There has always been a slight amount of confusion when discussing drags and ruffs. At some points in history the two terms are interchangeable and at others they are entirely separate rudiments. Here we will take a look at several of the most confusing and antiquated naming conventions for ruffs and drags to sort out which is which and when.
If you learned to play after 1984, you probably learned that 2 grace notes preceding a full note is called a Drag and is played with the sticking LLR (Ex. 1) because this is how it is officially listed in the PAS 40 International Drum Rudiments. You’ll also likely recognize that the same double grace note pattern played with singles strokes, RLR is called a 3 Stroke Ruff (Ex. 2). There is no Ruff on the rudiment sheet, but the pattern is commonly referenced and widely known. This is pretty cut and dry, unless you learned to play sometime prior to 1984, or had a teacher who did. Confusingly, on the NARD Standard 26 American Drum Rudiments sheet the LLR sticking for this pattern is called The Ruff (Ex. 3) in direct contradiction of the PAS sheet. So, is Ruff the correct name? Well, not exactly. From the time of Charles Ashworth in 1812, through the Civil War, to just before Gardener Strube’s 25 Rudiments in 1870, the LLR sticking was called a Half Drag, sometimes with an accent (Ex. 4). In this terminology, a Full Drag or Single Drag was a Half Drag plus another tap (Ex. 5), similar to the modern Single Drag Tap (ex. 6). It could also be called the Drag and Stroke and it is similar to a Basel Tagwacht. Of course, in most orchestral interpretations the grace notes would be buzzed for any of these notation figures, which brings us back around to Ruffs.

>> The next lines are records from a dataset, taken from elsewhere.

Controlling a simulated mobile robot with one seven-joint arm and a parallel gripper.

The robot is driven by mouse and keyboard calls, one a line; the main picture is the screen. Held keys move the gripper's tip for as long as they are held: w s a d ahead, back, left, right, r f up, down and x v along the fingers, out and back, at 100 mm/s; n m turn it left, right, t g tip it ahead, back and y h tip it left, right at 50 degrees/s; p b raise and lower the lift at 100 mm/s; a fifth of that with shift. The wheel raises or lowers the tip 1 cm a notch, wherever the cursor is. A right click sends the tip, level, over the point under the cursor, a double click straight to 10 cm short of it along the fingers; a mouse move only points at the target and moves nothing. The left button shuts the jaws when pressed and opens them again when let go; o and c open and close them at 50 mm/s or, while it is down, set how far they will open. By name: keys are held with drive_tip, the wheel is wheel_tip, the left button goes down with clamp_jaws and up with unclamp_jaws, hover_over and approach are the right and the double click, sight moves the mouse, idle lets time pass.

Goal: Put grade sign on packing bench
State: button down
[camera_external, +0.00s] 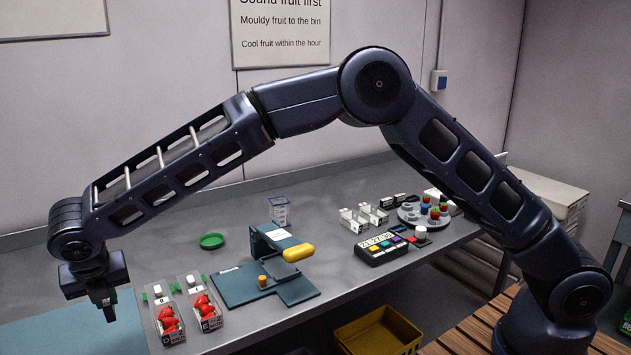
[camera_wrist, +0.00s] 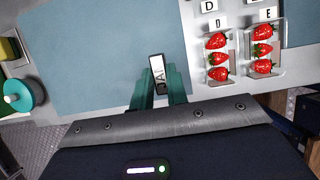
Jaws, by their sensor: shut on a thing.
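My gripper (camera_wrist: 158,88) is shut on a small grade sign (camera_wrist: 157,70), a white plate with a dark edge and what looks like the letter A. In the external view my gripper (camera_external: 106,308) points down at the left, and the sign cannot be made out there. The sign is seen over the blue mat (camera_wrist: 90,60) that lies on the grey packing bench (camera_external: 240,205). I cannot tell whether the sign touches the mat. The mat also shows at the lower left of the external view (camera_external: 60,332).
Two clear punnets of strawberries (camera_external: 172,337) (camera_external: 209,322) with letter signs D and E stand just right of my gripper. The mat's middle is clear.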

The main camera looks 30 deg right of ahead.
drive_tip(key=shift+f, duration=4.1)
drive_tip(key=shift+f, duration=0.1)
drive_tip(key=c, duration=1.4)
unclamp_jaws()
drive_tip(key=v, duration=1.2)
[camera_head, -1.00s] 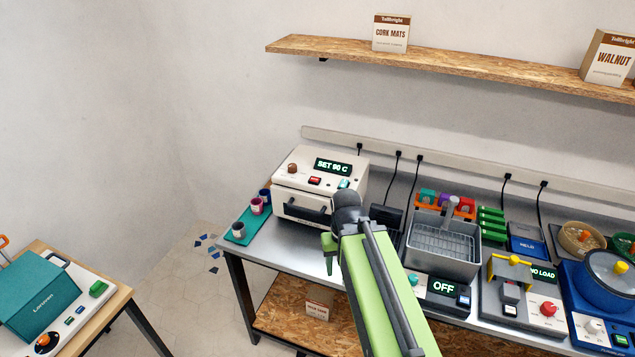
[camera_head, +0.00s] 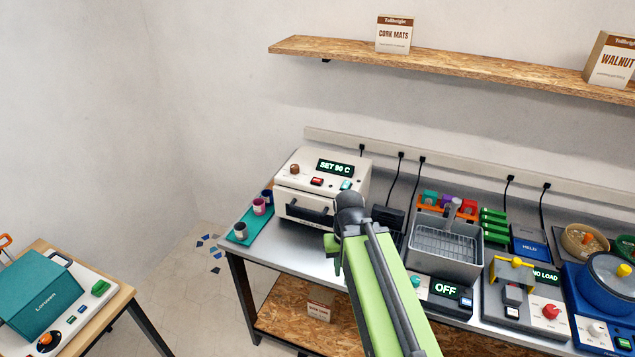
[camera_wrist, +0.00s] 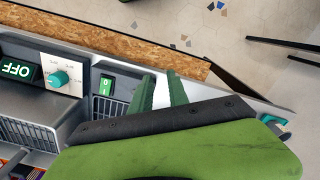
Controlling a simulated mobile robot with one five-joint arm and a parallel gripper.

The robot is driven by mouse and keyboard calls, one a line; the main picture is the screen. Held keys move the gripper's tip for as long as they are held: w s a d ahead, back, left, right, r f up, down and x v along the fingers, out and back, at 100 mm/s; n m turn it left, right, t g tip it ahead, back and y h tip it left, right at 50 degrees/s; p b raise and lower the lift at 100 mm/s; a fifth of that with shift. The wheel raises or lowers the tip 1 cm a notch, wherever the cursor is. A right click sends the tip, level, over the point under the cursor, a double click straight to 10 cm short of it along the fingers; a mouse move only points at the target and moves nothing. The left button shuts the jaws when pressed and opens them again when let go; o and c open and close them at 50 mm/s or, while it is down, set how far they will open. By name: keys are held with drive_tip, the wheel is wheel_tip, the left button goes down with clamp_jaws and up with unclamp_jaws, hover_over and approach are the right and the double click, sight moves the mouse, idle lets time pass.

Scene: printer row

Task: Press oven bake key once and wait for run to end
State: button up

In the 1800s and early 1900s, a Ruff (sometimes spelled Rough) was played in the buzzed orchestral manner, as evidenced by Bruce and Emmett in 1862 (Ex. 7) and echoed by Moeller in 1925. This is also in line with the French concept of a Ruff, often written with a trill symbol, rather than 3 individual notes. One last thing about Drags, if you can have a Single Drag, there must be a Double Drag (Ex. 8), which is essentially the same as a Double Drag Tap (Ex. 9), and is similar to the Basel Double Tagwacht and the French Coup De La Diane.
In summary, a modern Ruff is a 3 Stroke Ruff, or a Single Stroke Drag, while a historical Ruff is the same as a Drag, except for when it is a buzzed orchestral Ruff or Rough. A Drag, of course, is the same as a Half Drag because if it were a Full Drag or Single Drag it would be a Drag Tap. This leaves us with the obvious: that a Double Drag is just a Double Drag Tap.